The effects of sediment drying and reflooding on phosphorus and nitrogen transformations in shallow wetlands were studied using sediments from seven wetlands near Perth, Western Australia. Changes in sediment properties on drying and rewetting were investigated, including the properties of phosphorus sorption; phosphorus fractionation; sediment solution properties; iron and aluminium extractability [by oxalate and CDB (citrate-dithionite-bicarbonate)]; molecular weight distribution of sediment humic acid; and planktonic and microbial phosphorus release. Air-drying significantly affected phosphorus sorption and increased phosphorus release from organic-rich sediments during rewetting.

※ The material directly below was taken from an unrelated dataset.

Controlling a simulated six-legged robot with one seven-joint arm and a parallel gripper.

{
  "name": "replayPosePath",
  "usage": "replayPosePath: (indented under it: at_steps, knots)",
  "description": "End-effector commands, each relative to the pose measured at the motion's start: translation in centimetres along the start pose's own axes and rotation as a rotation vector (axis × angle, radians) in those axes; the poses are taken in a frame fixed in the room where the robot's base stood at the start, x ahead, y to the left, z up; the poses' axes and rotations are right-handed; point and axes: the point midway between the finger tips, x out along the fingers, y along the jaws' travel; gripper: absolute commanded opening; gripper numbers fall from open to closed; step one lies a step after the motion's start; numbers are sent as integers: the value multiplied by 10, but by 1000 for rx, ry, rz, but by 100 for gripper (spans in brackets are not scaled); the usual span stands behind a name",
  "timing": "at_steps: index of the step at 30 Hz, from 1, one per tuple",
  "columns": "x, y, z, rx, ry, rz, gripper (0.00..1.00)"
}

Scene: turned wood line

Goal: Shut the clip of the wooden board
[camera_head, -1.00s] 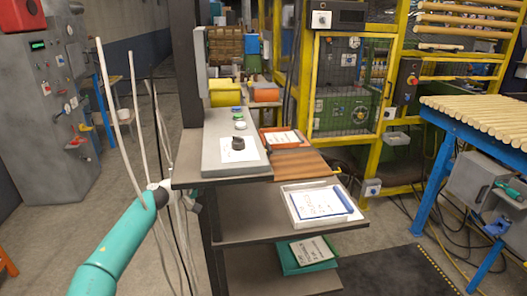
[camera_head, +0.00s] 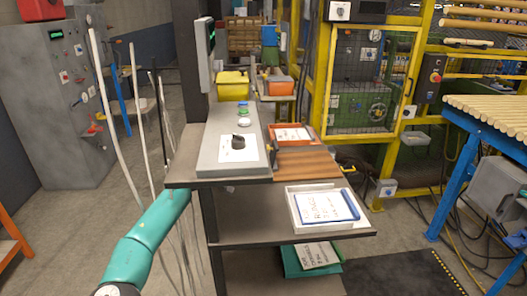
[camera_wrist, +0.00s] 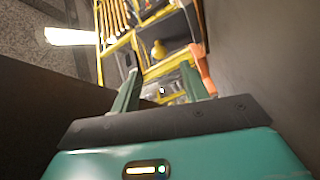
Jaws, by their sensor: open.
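A brown striped wooden board (camera_head: 306,164) lies flat on the right part of the top shelf in the head view. A small dark upright part (camera_head: 271,150) stands at its left edge; I cannot tell for sure whether it is the clip or how far it is open. My gripper (camera_wrist: 160,88) shows in the wrist view with its two dark green fingers apart and nothing visible between them. In the head view my teal arm reaches up at the lower left, and its end is hidden at the shelf stand. The wooden board is not recognisable in the wrist view.
A grey panel (camera_head: 215,150) with a black knob (camera_head: 238,142) and buttons stands beside the board. An orange tray (camera_head: 310,136) lies behind it. A white tray (camera_head: 297,213) with papers is on the shelf below. Dark surfaces flank my gripper closely in the wrist view.

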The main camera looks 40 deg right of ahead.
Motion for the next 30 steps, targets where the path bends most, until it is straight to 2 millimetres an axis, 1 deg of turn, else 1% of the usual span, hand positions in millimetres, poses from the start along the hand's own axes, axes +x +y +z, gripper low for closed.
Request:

Changes in phosphorus sorption in reflooded sediments were correlated with changes in iron extractability, suggesting that changes in iron properties during drying were the primary cause for changes in phosphorus sorption. Air-drying and reflooding of intact sediment cores induced a rapid increase in phosphorus and ammonia release under aerated conditions. The increase in ammonia from reflooded cores subsequently stimulated rapid nitrification in the sediment / water systems. The results strongly suggest an accumulation of 'reactive soluble phosphorus' and ammonia in the sediment during drying. The accumulation of phosphorus and ammonia is likely to be due to stimulation of microbial activity in the earlier stage of drying, especially in organic-rich sediments. The 'reactive soluble phosphorus' was taken up and stored largely in microbial biomass. Drying caused substantial mortality in microbial biomass. Thus, upon reflooding, the phosphorus previously bound to microbial biomass was released into the overlying water. This process could be reinforced by a flush of phosphorus released from sediment due to changes in iron properties during drying. This study suggests that (1) wetland drying can induce a rapid and significant increase in internal phosphorus and inorganic nitrogen loadings during reinundation, (2) microbial activity and phytoplankton productivity can be subsequently stimulated, and the probability of an algal bloom increased through drying and refilling, (3) care must be taken in using dry sediment samples to assess sediment-related nutrient activity in natural wetlands.

Item Type: Thesis (PhD)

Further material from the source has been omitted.